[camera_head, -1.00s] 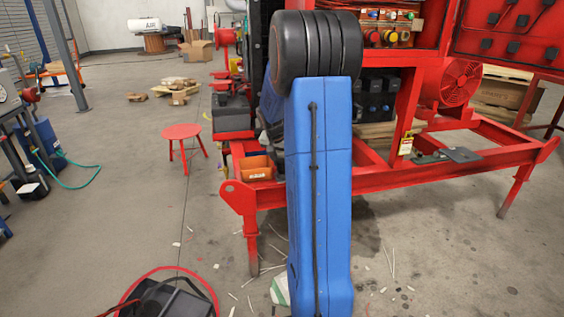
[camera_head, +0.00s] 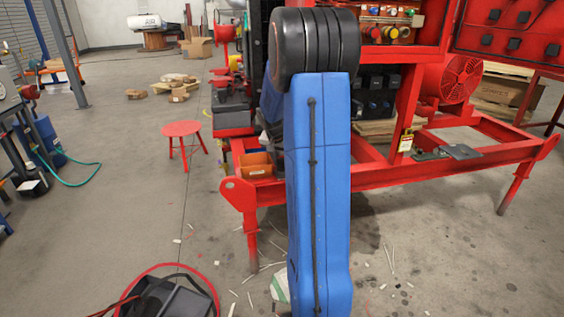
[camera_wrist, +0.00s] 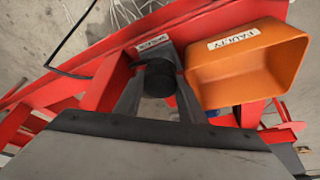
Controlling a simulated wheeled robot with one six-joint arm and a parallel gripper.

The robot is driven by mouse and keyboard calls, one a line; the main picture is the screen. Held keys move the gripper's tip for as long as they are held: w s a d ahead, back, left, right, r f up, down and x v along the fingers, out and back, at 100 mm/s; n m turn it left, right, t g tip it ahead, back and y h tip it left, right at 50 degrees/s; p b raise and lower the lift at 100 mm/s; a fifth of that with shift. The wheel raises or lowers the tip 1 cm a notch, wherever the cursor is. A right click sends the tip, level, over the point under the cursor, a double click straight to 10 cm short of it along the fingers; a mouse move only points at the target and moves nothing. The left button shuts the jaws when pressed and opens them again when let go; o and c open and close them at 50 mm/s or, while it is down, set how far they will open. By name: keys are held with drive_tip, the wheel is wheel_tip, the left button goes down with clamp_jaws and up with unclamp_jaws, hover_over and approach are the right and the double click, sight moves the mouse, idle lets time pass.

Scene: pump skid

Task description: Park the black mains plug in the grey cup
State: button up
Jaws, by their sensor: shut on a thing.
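My gripper (camera_wrist: 159,100) shows in the wrist view with its two grey fingers either side of a dark round body, the black mains plug (camera_wrist: 160,78). The gripper is shut on the plug, above the red skid frame. Just behind the plug, a dark grey thing with a white label (camera_wrist: 153,42) shows in part and may be the grey cup; the plug and fingers cover much of it. I cannot tell whether the plug is over it or inside it. In the head view my blue arm hides the gripper, plug and cup.
An orange bin labelled FAULTY (camera_wrist: 240,75) stands close on the right of my gripper; it also shows on the red skid (camera_head: 255,165) in the head view. A red stool (camera_head: 182,130) stands to the left. A black bag (camera_head: 168,298) lies on the floor.

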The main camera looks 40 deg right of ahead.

....

AIM OF THE TASK
Without the pictures, retype the whole of the material above exactly.

RESPONSE
[camera_head, -1.00s] 
[camera_head, +0.00s] 
[camera_wrist, +0.00s] 
Controlling a simulated wheeled robot with one six-joint arm and a parallel gripper.

The robot is driven by mouse and keyboard calls, one a line; the main picture is the screen. Held keys move the gripper's tip for as long as they are held: w s a d ahead, back, left, right, r f up, down and x v along the fingers, out and back, at 100 mm/s; n m turn it left, right, t g tip it ahead, back and y h tip it left, right at 50 degrees/s; p b raise and lower the lift at 100 mm/s; a fifth of that with shift. The wheel raises or lowers the tip 1 cm a notch, wherever the cursor is. A right click sends the tip, level, over the point under the cursor, a double click straight to 10 cm short of it along the fingers; a mouse move only points at the target and moves nothing. The left button shuts the jaws when pressed and opens them again when let go; o and c open and close them at 50 mm/s or, while it is down, set how far they will open. By name: keys are held with drive_tip, the wheel is wheel_tip, the left button goes down with clamp_jaws and up with unclamp_jaws, hover_over and approach are the right and the double click, sight moves the mouse, idle lets time pass.

Scene: pump skid

Task description: Park the black mains plug in the grey cup
State: button up
Jaws, by their sensor: shut on a thing.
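My gripper (camera_wrist: 159,100) shows in the wrist view with its two grey fingers either side of a dark round body, the black mains plug (camera_wrist: 160,78). The gripper is shut on the plug, above the red skid frame. Just behind the plug, a dark grey thing with a white label (camera_wrist: 153,42) shows in part and may be the grey cup; the plug and fingers cover much of it. I cannot tell whether the plug is over it or inside it. In the head view my blue arm hides the gripper, plug and cup.
An orange bin labelled FAULTY (camera_wrist: 240,75) stands close on the right of my gripper; it also shows on the red skid (camera_head: 255,165) in the head view. A red stool (camera_head: 182,130) stands to the left. A black bag (camera_head: 168,298) lies on the floor.

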The main camera looks 40 deg right of ahead.

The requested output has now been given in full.